GM drive by wire (YouTube link; watch it quick, as YouTube appears to be pulling Top Gear videos in response to copyright complaints from the BBC).
posted by flabdablet at 7:15 PM on September 10, 2007


"GM drive by wire (YouTube link; watch it quick, as YouTube appears to be pulling Top Gear videos in response to copyright complaints from the BBC)."
posted by flabdablet at 10:15 PM on September 10 [+] [!]

And if it just had wings, I couldn't buy it, either, in 50 years... But another fascinating design exercise from the people that crushed all their EV1s.

Interesting link, though, flabdablet. Thanks.
posted by paulsc at 7:52 PM on September 10, 2007


Many modern cars have "drive by wire" accelerators. When you press down on the gas, it just sends a command to the car's computer, which then feeds more air and gas in. (This allows nifty tricks like altering the fuel/air mix depending on how fast you're mashing down on the pedal, and whether the car is in "sport" or "economy" mode, etc.)

I think the biggest thing stopping the other controls from moving to electronic controls, or keeping the gas pedal on the floor (instead of via some other control method), is "why?"

Sure, you could make the brakes DBW as well, but there's no reason to. It would just create unnecessary complexity that doesn't currently exist. Same for steering.

And if you wanted to replicate the driving experience, you'd need to have a mechanism for force-feedback as well as driver commands. And once you got that done, you'd need to deal with latency and resolution and fault-tolerance and safe failure modes. They're not un-solvable problems, but you don't go looking for them when you don't need them.

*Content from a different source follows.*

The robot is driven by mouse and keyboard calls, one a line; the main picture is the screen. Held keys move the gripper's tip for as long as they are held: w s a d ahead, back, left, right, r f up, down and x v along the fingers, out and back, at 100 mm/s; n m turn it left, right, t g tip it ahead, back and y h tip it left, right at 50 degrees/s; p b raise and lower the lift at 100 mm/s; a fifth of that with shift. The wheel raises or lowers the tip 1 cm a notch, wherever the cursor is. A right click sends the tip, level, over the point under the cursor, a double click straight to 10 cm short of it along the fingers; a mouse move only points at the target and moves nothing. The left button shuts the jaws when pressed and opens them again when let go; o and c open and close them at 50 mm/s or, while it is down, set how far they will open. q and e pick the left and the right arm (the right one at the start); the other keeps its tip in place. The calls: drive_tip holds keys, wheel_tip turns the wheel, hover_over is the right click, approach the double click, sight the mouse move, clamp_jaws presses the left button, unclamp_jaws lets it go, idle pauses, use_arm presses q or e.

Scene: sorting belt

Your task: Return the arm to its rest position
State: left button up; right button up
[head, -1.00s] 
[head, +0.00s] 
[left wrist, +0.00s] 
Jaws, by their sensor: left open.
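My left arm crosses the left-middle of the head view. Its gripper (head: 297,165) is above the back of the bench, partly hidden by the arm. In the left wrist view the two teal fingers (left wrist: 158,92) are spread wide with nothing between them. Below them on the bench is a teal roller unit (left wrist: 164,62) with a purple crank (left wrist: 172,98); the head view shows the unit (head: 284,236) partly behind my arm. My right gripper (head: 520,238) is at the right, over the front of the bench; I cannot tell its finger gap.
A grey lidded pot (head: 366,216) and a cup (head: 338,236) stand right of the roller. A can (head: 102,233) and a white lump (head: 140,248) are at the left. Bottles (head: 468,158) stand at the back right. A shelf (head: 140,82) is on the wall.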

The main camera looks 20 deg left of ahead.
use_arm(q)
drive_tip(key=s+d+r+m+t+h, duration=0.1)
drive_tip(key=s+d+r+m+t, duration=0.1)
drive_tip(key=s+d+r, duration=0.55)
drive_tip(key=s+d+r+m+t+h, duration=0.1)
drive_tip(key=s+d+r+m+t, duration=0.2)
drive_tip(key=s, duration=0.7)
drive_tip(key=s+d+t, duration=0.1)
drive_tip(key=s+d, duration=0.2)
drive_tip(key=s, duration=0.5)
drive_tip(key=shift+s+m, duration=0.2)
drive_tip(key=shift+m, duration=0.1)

For a philosophically-related (to an engineer, anyway) problem, I'm drawn to the market failure of Remington's "electric ignition" system for hunting rifles. They had what was on paper a very good idea: replace the mechanical firing pin from a gun with an electric system. With the trigger nothing more than a switch, you could redesign the gun any way you wanted. It could completely change firearms design. Except it never caught on: you don't go replacing a system that works, on the whole, really, really well, and has been carefully optimized over the course of centuries, with some new and unproven system, unless there's a really pressing reason to.

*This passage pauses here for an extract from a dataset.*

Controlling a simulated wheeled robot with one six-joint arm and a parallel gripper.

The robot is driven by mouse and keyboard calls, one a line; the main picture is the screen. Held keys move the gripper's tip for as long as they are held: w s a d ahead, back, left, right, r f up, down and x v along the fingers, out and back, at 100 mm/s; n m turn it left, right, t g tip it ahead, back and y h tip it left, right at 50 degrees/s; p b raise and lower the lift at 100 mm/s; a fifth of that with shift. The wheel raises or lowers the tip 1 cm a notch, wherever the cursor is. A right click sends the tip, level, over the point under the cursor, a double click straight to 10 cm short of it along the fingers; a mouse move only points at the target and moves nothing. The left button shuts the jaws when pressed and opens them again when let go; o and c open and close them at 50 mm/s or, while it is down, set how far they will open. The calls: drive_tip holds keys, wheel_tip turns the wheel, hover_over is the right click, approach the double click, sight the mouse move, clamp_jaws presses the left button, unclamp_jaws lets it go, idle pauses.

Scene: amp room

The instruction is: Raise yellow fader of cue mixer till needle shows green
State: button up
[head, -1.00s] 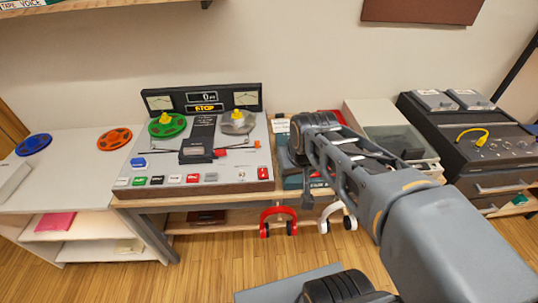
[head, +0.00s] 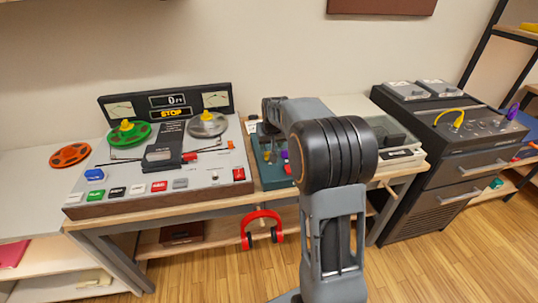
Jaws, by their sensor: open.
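A teal box with small coloured knobs, which looks like the cue mixer (head: 268,174), sits on the wooden bench right of the tape machine. My arm hides most of it. A purple knob and a red knob show at its visible edge. I cannot make out the yellow fader or the needle. My arm reaches over the box from the front, and my gripper is hidden behind my own arm links.
A reel-to-reel tape machine (head: 150,190) stands left of the teal box. A red headset (head: 262,228) hangs under the bench's front edge. A grey unit with a clear cover (head: 392,135) and a dark cabinet with cables (head: 470,150) stand to the right.

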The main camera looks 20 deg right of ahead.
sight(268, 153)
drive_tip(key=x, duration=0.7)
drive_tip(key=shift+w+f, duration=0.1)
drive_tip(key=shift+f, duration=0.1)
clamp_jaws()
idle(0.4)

Like the mechanical firing pin and primer, the steering wheel / brake pedal combo may have begun from some arbitrary decisions, but they have evolved today into something that works very well for what they need to do. Where there is an advantage in changing them, they'll be changed (as in the gas pedal), but until then, they'll stay the same.

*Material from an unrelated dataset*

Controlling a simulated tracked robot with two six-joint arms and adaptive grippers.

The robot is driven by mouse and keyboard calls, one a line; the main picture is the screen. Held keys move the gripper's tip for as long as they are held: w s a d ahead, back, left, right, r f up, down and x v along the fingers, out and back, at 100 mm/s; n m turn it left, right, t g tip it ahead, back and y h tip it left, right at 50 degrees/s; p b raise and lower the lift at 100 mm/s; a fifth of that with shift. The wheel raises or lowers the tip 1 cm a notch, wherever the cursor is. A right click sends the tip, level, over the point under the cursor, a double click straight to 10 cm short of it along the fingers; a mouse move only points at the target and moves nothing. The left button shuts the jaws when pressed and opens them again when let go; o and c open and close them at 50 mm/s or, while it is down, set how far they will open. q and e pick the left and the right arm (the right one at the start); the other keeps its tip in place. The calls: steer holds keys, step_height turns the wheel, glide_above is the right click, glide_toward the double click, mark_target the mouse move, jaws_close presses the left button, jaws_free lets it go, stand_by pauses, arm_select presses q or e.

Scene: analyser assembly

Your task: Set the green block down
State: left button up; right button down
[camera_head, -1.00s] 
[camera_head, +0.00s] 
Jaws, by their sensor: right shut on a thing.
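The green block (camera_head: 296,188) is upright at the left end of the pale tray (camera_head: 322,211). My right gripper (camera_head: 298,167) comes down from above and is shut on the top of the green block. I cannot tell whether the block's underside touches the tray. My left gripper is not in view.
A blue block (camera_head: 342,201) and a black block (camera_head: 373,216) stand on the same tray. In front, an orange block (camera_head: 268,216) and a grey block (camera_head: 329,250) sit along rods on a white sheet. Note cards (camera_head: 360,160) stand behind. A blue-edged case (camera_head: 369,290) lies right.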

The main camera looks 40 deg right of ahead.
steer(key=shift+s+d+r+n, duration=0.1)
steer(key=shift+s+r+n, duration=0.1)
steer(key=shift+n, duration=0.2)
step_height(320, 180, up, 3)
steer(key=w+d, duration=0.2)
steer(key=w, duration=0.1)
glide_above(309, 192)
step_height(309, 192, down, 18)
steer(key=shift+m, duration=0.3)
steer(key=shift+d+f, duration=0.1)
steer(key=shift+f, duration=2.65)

I'm not trying to be anti-progress here, but some things are done the way they are, not because people just hate change, but because that's exactly the way they need to be.
posted by Kadin2048 at 8:49 PM on September 10, 2007


Mendel: Every year there's a dozen-odd newspaper stories about (usually elderly) people hitting the accelerator when they mean to brake...

Precisely why a more intuitive interface would be a good idea! Pushing your foot forward to go forward, but then moving your foot over and pushing it forward again to stop, and then moving this stick over there and moving your foot again and pushing it forward again to go backward, is just silly.

The automatic transmission freed us from involvement in the clutching and shifting details, so that more throttle pressure simply equates to more acceleration. Now we have the technology to take it the rest of the way: Merging throttle, gear, and brake into a single "automatic speed" would eliminate the pedal confusion that kills so many people.

I grew up pushing the joystick forward to accelerate and pulling it back to decelerate (or accelerate in reverse). When I learned to drive a real car, the archaic pedal setup drove me nuts. I'm sure it made sense to Karl Benz in 1885, but we're past that now. I guess I shouldn't be optimistic, because we're still typing on QWERTY keyboards.

Davejay: Oh, and if I sneezed while driving, I'd certainly want a big steering wheel to damped that movement, versus a thumbstick sending me off the road.

This can go both ways. For most game controllers, you're quite right, a twitch translates into a big uncontrolled motion. And this answers Chrominance's question. However, a redesigned controller could improve on the spurious-input situation, compared to the current wheel and pedals, simply because as inertia flings you around the passenger compartment, you exert force on those controls while trying to keep yourself in the seat, and that might not be the input you want to give the car!

Suppose your arms and legs could be dedicated to holding your body down, and vehicle control could be accomplished solely with fingers. But like today's setup, where symmetric motions on both inputs (like a sneeze convulsion that tenses both arms) cancel out, you could eliminate much of the potential for accidental inputs through careful control design. I don't see it happening with today's video game controllers, but a thoughtful DBW design could reduce the tendency for people who reflexively shove their feet forward while bracing for impact to inadvertently accelerate into a crash.
posted by Myself at 1:42 AM on September 11, 2007


Response by poster: In fact, for those driving games, they sell wheels and pedals as controllers. They work better.

I do think the jury's out on this a bit; it's more realistic, sure, but I've tried them and they aren't necessarily better. (Only in Gran Turismo 4, though, and I'm one of those people that doesn't bother with manual transmissions in Gran Turismo so there's one less input.) Plus I've known people who owned wheel/pedal combos and found them a bit of a bear to set up and use, and actually preferred the controller most of the time.

Which is not to say that I think a controller would be better for driving than a wheel/pedal combo. I was just wondering if there were major problems with a controller setup that would prevent its use, or if it'd just be horrendously difficult to drive, or if actually it wouldn't be half-bad.